Blogs Blogged Blogging

Tracy Durnell last month two months ago wrote up a thing trying to understand blogs, as in trying “to hone in on what exactly we’re talking about” when we talk about them or use the term. I just want to hit a couple of points here.

(Once again, I need to develop a workflow wherein I capture where I find certain links, especially blog posts. There’s nowhere in the Share Sheet action saving to Instapaper to include a note.)

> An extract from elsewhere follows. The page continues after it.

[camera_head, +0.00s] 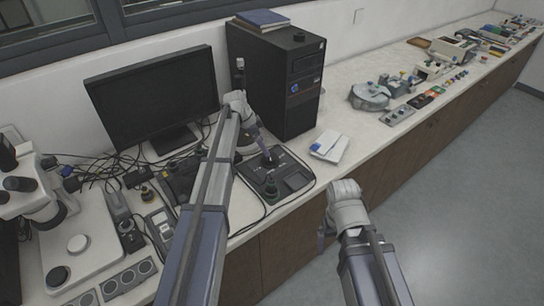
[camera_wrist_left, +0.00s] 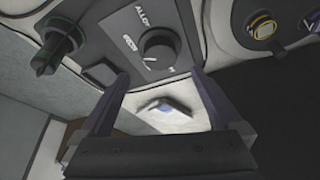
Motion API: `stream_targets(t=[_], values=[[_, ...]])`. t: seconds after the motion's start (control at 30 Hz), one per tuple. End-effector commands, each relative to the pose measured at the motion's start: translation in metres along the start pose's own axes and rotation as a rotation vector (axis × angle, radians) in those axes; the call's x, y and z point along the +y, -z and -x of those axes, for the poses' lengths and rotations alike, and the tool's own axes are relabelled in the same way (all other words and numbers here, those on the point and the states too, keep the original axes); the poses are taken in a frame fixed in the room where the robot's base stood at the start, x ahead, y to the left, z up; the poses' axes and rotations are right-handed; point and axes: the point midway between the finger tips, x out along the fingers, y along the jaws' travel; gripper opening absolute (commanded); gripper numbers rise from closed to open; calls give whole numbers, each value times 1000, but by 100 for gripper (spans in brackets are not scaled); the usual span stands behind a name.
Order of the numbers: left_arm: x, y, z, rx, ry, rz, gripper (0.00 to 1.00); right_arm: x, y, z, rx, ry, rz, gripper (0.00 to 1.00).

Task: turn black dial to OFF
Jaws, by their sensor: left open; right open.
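The black dial (camera_wrist_left: 157,48) shows in the left wrist view, on a dark grey panel with white lettering. It has a light pointer mark near its lower edge; I cannot make out OFF. My left gripper (camera_wrist_left: 160,76) is open, with one finger on each side below the dial and nothing between them. In the head view my left gripper (camera_head: 262,148) is over the dark control unit (camera_head: 296,181) on the bench, and partly hides it. I cannot tell whether the fingers touch the dial. My right gripper (camera_head: 325,234) is open and empty, in front of the bench edge.
A green-marked black knob (camera_wrist_left: 60,43) and a yellow-ringed button (camera_wrist_left: 264,27) flank the dial. A computer tower (camera_head: 302,80) and a monitor (camera_head: 150,97) stand behind the unit. A microscope (camera_head: 38,190) and cables are at left. White-blue packets (camera_head: 330,146) lie to the right.

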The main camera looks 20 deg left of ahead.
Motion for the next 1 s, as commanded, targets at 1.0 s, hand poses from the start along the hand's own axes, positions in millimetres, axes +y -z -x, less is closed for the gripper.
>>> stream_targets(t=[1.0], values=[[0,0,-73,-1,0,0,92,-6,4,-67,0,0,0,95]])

I was chatting with a friend recently about the awkwardness of the writing in my 2004 blog — aside from being a teenager, it was the first time I was really writing in public and I didn’t feel comfortable in my voice — but I also wonder: maybe part of the awkwardness is that no one really knew how to write online yet? The culture of online self-publishing was still developing — is still developing. At only twenty years old, blogging is frankly still a new medium.

I’m not entirely sure I agree here. As a popular/mainstream sort of thing, “online self-publishing” still might have been coming into its own in 2004 but even just “posting to the web” at that point was like eight-years-old. Prior to that, there were Usenet newsgroups, textfiles, and Bulletin Board Systems.

In a followup prompted by a response to the original, Durnell bears down on something that I think comes up a lot when this subject comes around.

[…] [B]logging is when people create and**claim a platform for themselves. The work is self-motivated. No one’s telling us what to blog about. It’s not fulfilling an assignment. The things people blog about are the things they care about enough to spend their free time considering.

And because it’s not “for a purpose,” because it’s self-directed, a blog post needn’t fit a formal format. A lot of blogging really is ‘talking through ideas’ in text, in real time — the thinking and writing happen together. […] Even when a post is edited before publishing to center a specific conclusion reached through the drafting, a tenor of curious exploration or earnest passion often carries through.

As I said last December, what she refers to as “self-motivated” I deemed “self-solicited”. One of the things that differentiates, to my mind, blogging from social media is that “bloggers almost always are writing because they can’t not” whereas social “constantly demands to be fed either by attention or production […] even in the absence of a legitimate internal need”.

(She perhaps should be glad that she “wasn’t paying attention to The Blog Discourse back in the 2000s”, because it means she missed all the “A-list” drama.)

Durnell in her first piece notes that “in classic blogger mode, I am doing zero research and opinion-dumping” and asks for pointers “to good examples if someone covered this ground ages ago”.

My go-to for this sort of thing always has been Rebecca Blood, since she literally wrote the book (and edited a second) and her website still has a helpful list of her early writings on the subject—including Q&As with other bloggers of the era.